That avenue also turns out to be a dead end when Jo later stumbles
on a video of Kim's limbs being amputated and bits of his body
subsequently turn up in a black bag on a freeway. Jo and colleague
Oh (Jang Hang-seon) turn their attention back to Chae, who,
it appears, was sexually abused by her father when a young girl
and who lost her only friend, a young boy who lived nearby,
in a fire. As Chae divulges more about her past, and the killing
continues, things get nastier indeed.
Helmer Chang already showed considerable skill at manipulating
atmosphere and mystery in The Contact, but here he's in overdrive.

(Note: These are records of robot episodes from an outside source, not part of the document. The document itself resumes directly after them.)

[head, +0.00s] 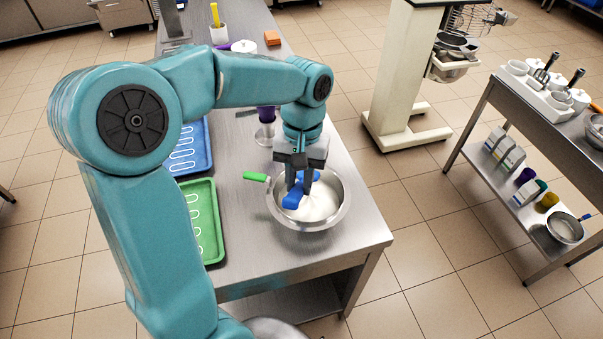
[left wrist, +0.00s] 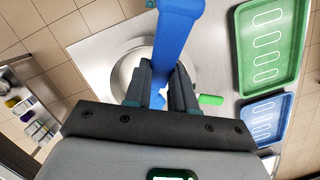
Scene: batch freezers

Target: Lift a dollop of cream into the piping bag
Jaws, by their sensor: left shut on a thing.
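A steel bowl (head: 341,205) with white cream (head: 318,207) stands near the table's front right corner. My left gripper (head: 299,188) is above the bowl, shut on a blue tool (head: 294,199). In the left wrist view the blue tool (left wrist: 176,40) runs up from between the fingers, with the bowl (left wrist: 117,62) behind it. Whether it touches the cream is hidden. A purple item (head: 266,114), perhaps the piping bag, stands upright behind the bowl, partly covered by my arm. My right gripper is out of view.
A green tray (head: 203,222) and a blue tray (head: 190,147) lie left of the bowl on the steel table (head: 290,252). A white cup with a yellow-handled tool (head: 218,33) and an orange block (head: 272,38) are at the back. The table's front strip is clear.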

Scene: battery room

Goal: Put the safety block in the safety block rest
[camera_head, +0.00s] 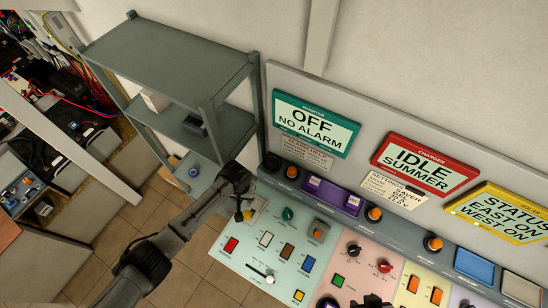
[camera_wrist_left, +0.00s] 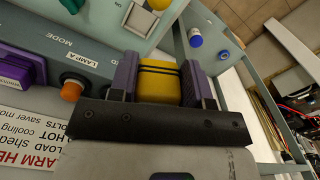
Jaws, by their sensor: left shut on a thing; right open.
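The safety block (camera_wrist_left: 160,82) is yellow with two black stripes. In the left wrist view it sits between the two purple fingers of my left gripper (camera_wrist_left: 160,85), which is shut on it. In the head view my left gripper (camera_head: 238,182) is over the left end of the grey rail, and the block is not clearly visible. A purple holder (camera_head: 330,197) with two white labels sits on that rail, right of the gripper; its edge also shows in the left wrist view (camera_wrist_left: 15,70). I cannot tell whether it is the rest. My right gripper (camera_head: 372,301) is open at the bottom edge, mostly cut off.
Orange knobs (camera_head: 291,172) stand along the rail close to my left gripper. Below it, a pale green panel (camera_head: 222,259) carries coloured buttons and a slider. A grey shelf (camera_head: 165,50) stands at the left, with a blue roll (camera_head: 193,172) low down. Sign boards (camera_head: 317,122) line the back.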

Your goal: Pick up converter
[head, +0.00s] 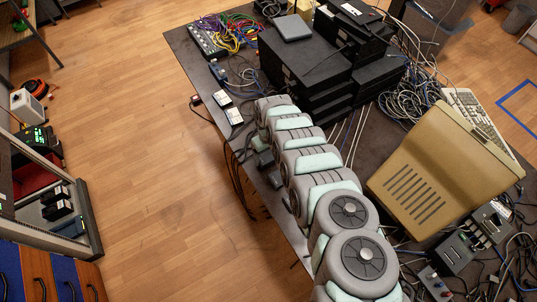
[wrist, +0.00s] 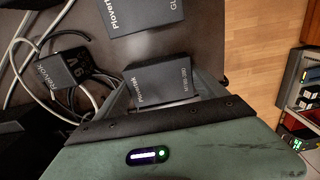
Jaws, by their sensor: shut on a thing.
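A small dark grey box with white lettering, which I take to be the converter (wrist: 160,82), sits between the fingers of my gripper (wrist: 163,90) in the wrist view. My gripper is shut on it, with a finger at each side. Its lower end is hidden by the gripper's body. I cannot tell whether it still touches the table. In the head view my grey arm hides most of the gripper, and I cannot make out the held box there.
Another dark lettered box (wrist: 140,15) lies just beyond the held one. A small dark adapter (wrist: 62,70) with cables lies at left. In the head view, stacked black devices (head: 308,75) stand right of two small boxes (head: 228,107). The table's left edge is close; open floor lies beyond.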

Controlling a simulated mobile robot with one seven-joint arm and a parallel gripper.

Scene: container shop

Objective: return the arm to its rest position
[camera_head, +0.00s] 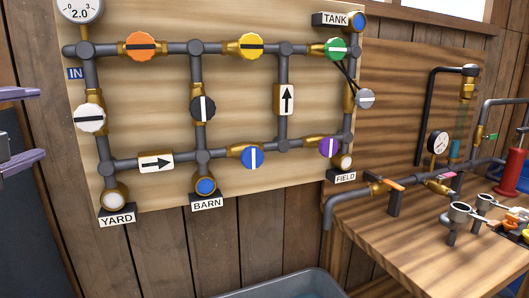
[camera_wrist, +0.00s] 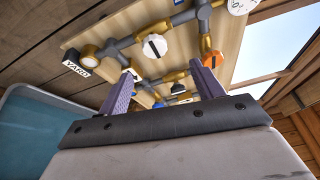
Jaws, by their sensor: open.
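My gripper (camera_head: 22,128) shows at the left edge of the head view, with its two purple fingers apart and nothing between them. In the wrist view my gripper (camera_wrist: 162,88) points up toward the pipe board, its fingers spread and empty. The pipe board (camera_head: 240,105) on the wall carries grey pipes with coloured round valve knobs. The gripper is left of the board in the head view and apart from it. The rest of my arm is outside the head view.
A wooden bench (camera_head: 400,235) with pipes, a gauge (camera_head: 438,142) and a red cylinder (camera_head: 510,170) stands at the right. A grey tub (camera_head: 285,286) is at the bottom below the board. The plank wall (camera_head: 235,245) below the board is bare.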

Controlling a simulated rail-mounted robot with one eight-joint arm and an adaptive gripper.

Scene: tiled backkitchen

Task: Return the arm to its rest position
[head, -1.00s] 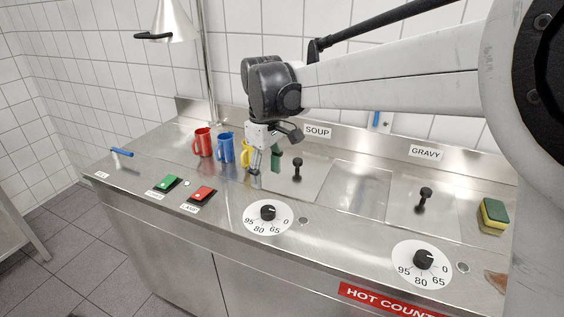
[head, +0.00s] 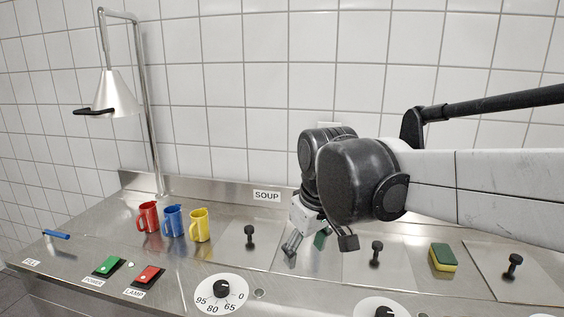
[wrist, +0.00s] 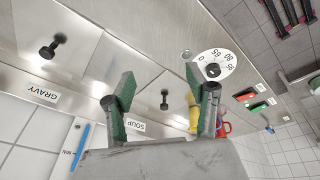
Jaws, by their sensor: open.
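My gripper (head: 306,243) hangs from the bent grey arm over the steel counter (head: 210,262), to the right of the SOUP label in the head view. Its fingers point down. In the wrist view my gripper (wrist: 158,80) shows two green-padded fingers spread wide apart, with nothing between them but the counter and a black lid knob (wrist: 164,99) beyond. The arm reaches in from the right edge of the head view. Whether the fingertips touch the counter cannot be told from the head view.
Red (head: 148,217), blue (head: 173,221) and yellow (head: 200,226) mugs stand left of the gripper. A heat lamp (head: 115,94) hangs at the left. Knobbed lids, a sponge (head: 443,257), a dial (head: 221,289), and green (head: 109,266) and red (head: 149,275) switches are on the counter.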

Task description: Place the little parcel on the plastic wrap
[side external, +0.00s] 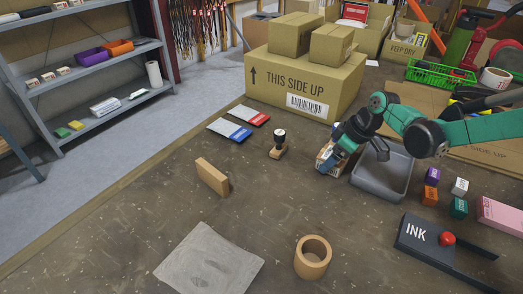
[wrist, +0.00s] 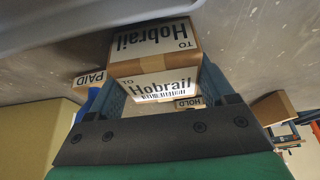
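The little parcel (wrist: 150,65) is a small brown box with white "Hobrail" labels, one with a barcode. In the wrist view it fills the space between the fingers of my gripper (wrist: 160,88), which looks shut on it. In the side view the parcel (side external: 324,157) is partly hidden by my gripper (side external: 332,160), just left of the grey tray. Whether it touches the table is hard to tell. The plastic wrap (side external: 210,262) is a flat greyish sheet at the front of the table, with nothing on it.
The grey tray (side external: 366,187) is beside my gripper. Small coloured cubes (side external: 430,196) and an ink pad (side external: 430,240) are right. Large boxes (side external: 305,84) stand behind.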

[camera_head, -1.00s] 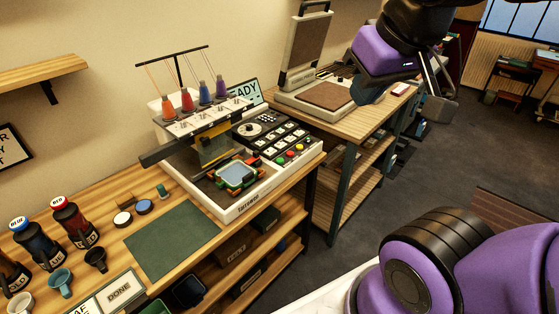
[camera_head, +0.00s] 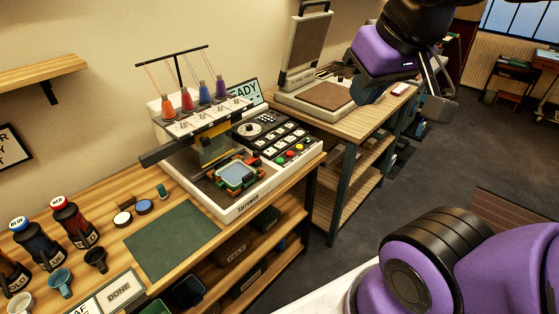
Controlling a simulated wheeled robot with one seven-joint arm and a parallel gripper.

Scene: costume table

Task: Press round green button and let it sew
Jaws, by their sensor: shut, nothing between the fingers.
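An embroidery machine (camera_head: 262,196) stands on the wooden table, with several thread cones (camera_head: 204,92) on top. Its control panel sits at the right of the machine, with rows of white-labelled keys. A row of small round coloured buttons runs along its front edge. A green button (camera_head: 280,160) is at the near end, beside a red one (camera_head: 290,153). A green-framed hoop (camera_head: 236,174) lies under the needle head. My gripper (camera_head: 370,93) hangs at upper right, beyond the panel and clear of it. It looks shut and empty, though its tips are small and dark.
A heat press (camera_head: 302,62) stands on the second table to the right. A green mat (camera_head: 172,241), bottles (camera_head: 74,221), cups (camera_head: 60,283) and a DONE sign (camera_head: 119,289) are left of the machine. The floor (camera_head: 330,235) in front is open.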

Dialogue throughout is extremely economical, forcing the viewer
to concentrate on the visuals to piece together the complex
plot. Effectively, Chang makes the audience part of the investigation
team, with the camera roaming over evidence as Jo himself comes
across it; pic has none of the usual story-so-far recap scenes
in which characters sit around assessing the case to refresh
auds memories.
As such, it's an extraordinarily dense movie that requires repeated
viewings to fully understand. When the viewer is finally let
in on the identity of the murderer (before Jo), only then does
the pic become a more routine thriller, with a climax in a record
store thats somewhat out of kilter with the rest of the
film. Original tone revives, however, in a leisurely coda with
a final twist that repositions the story's goal posts.
Premise is totally hokey (though no more than that of, say,
Basic Instinct or Seven), but Chang keeps the
viewer's disbelief suspended thanks to the script's complexity
and his highly cinematic management of atmosphere. Partly through
the unforced play of light and shadow, partly through the low-key
acting, there's a sense of horrific foreboding and imminent
danger that is expertly maintained.
Popular male idol Han is fine as the taciturn detective, with
a more flavorsome sidekick in Jang's peanut-chewing Oh.
Shim's cool beauty is more effective in the first half, where
she's called upon to be simply remote and mysterious. As a friend
of Chae's, Yeom Jeong-ah makes a considerable impression with
minimal screen time.
Technically, pic is precision-tooled in all departments.